Communication is performed with a high speed 64-bit data bus, rated at 2400 megabits / second. The 68000 is only able to access 16 bits of this bus at a time.

The 'Jaguar II' contains eight megabytes (64 megabits) of fast page-mode DRAM, in eight chips with 1024 K each.

The 'Jaguar II' would have had seven processors, which are contained in three chips. Two of the chips are proprietary designs, nicknamed 'Tom' and 'Jerry'. The third chip is a standard Motorola 68EC020, used as a coprocessor. 'Tom' and 'Jerry' are built using an 0.3 micron silicon process.

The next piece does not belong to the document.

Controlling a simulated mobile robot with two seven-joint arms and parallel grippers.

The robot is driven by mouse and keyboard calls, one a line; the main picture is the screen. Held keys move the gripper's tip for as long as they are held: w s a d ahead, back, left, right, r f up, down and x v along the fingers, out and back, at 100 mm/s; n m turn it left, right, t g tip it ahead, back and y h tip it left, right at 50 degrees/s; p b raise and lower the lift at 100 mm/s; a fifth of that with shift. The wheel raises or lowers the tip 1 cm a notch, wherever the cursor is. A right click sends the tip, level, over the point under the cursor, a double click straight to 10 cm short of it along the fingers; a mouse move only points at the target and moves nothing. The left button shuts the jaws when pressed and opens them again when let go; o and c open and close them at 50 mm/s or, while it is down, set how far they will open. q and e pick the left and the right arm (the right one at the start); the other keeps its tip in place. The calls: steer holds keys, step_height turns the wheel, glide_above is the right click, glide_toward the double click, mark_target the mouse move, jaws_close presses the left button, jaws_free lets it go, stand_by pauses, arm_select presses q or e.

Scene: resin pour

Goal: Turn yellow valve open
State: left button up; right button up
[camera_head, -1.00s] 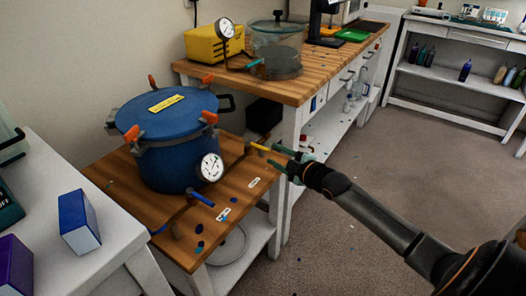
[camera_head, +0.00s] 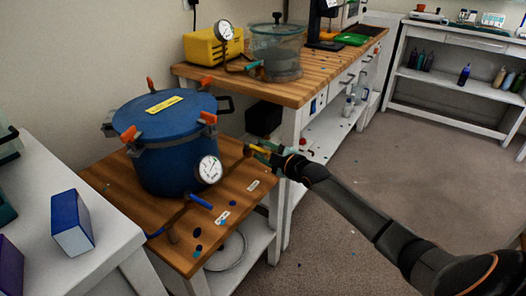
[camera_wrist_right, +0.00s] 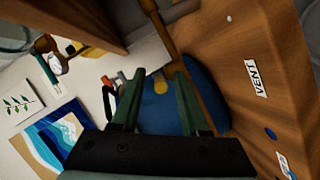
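The yellow valve handle (camera_head: 255,148) sits on the pipe at the right side of the blue pressure pot (camera_head: 168,150), over the wooden stand. My right gripper (camera_head: 264,151) is at the handle, reaching in from the right. In the right wrist view, the green fingers (camera_wrist_right: 160,76) are spread. The yellow handle (camera_wrist_right: 160,84) shows between them, with a gap on both sides. In the head view the fingers partly cover the handle. Contact cannot be told. My left gripper is not in view.
A blue-handled valve (camera_head: 200,201) and a dial gauge (camera_head: 209,169) are at the pot's front. A wooden-topped bench (camera_head: 300,88) stands just behind my right gripper. A VENT label (camera_wrist_right: 258,78) lies on the stand. A blue box (camera_head: 72,224) is on the white table at left.

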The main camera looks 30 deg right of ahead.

With proper programming, all seven processors can run in parallel.



These two pictures were taken at the 1995 Summer CES in Chicago: Sam Tramiel carrying a 'JagDuo' (a combination of the Jaguar and the CD add-on), or possibly the 'Jaguar II'.

This may have been the case for the 'Jaguar II' or probably the 'JagDuo' (a combination of the Jaguar and the CD add-on).